NEW YORK (AP) — Outfielder Joc Pederson and left-hander Martín Pérez were the only players to accept $19.65 million qualifying offers from their former teams on Tuesday and end their free agency.
Pederson decided to stay with the San Francisco Giants and Pérez with the Texas Rangers.
Aaron Judge, Jacob deGrom and Xander Bogaerts were among those who declined the offers, joined by Dansby Swanson, Trea Turner, Willson Contreras and Carlos Rodón along with Chris Bassitt, Brandon Nimmo, Nathan Eovaldi and Tyler Anderson.

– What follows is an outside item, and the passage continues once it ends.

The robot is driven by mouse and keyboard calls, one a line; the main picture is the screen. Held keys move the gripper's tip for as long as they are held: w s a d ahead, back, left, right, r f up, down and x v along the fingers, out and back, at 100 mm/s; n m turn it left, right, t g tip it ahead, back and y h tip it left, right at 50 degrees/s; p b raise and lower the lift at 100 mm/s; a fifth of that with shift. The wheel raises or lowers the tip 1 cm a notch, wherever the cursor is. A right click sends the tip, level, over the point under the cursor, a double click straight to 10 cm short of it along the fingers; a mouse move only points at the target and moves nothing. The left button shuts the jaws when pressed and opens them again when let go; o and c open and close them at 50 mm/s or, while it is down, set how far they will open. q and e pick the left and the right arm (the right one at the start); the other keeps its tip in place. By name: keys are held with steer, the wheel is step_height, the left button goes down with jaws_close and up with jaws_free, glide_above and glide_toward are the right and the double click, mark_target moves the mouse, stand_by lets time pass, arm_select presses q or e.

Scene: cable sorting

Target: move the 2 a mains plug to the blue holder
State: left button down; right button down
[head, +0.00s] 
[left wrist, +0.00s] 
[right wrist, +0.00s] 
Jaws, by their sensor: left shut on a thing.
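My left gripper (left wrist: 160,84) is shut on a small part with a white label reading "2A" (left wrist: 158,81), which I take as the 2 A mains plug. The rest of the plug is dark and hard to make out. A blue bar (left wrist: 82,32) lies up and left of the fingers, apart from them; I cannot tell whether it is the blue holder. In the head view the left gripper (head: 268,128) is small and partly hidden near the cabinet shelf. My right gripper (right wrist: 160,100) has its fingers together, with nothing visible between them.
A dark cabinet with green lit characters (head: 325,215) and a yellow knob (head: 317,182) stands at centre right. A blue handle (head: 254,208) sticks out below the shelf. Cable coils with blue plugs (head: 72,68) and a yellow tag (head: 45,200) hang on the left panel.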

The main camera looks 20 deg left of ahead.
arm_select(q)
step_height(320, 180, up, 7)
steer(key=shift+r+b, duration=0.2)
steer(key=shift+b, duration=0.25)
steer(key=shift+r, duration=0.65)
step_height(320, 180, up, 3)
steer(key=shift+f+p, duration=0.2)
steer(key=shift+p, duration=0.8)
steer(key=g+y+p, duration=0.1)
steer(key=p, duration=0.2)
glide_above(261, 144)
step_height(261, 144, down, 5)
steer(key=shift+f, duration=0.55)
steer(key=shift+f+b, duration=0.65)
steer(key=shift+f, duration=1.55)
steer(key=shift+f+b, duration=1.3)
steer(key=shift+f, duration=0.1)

Anthony Rizzo turned down the offer from the Yankees and had an agreement with New York on a $40 million, two-year contract subject to a successful physical, a person familiar with the deal told The Associated Press.
Qualifying offers began after the 2012 season, and only 10 of 124 offers have been accepted.
A free agent can be made a qualifying offer only if he has been with the same team continuously since opening day and has never received a qualifying offer before.
If a team makes a qualifying offer to a player who signs a major league contract with another club before the amateur draft, his former club would receive a draft pick as compensation at the end of the first round or at the end of competitive balance round B. The placement depends on the amount of the new contract and the revenue-sharing and luxury-tax status of the team losing the player.
Major League Baseball offered last winter to drop qualifying offers and direct draft-pick compensation, and the March lockout settlement tied the proposal to the players’ association agreeing to an international amateur draft. The union rejected the draft in July.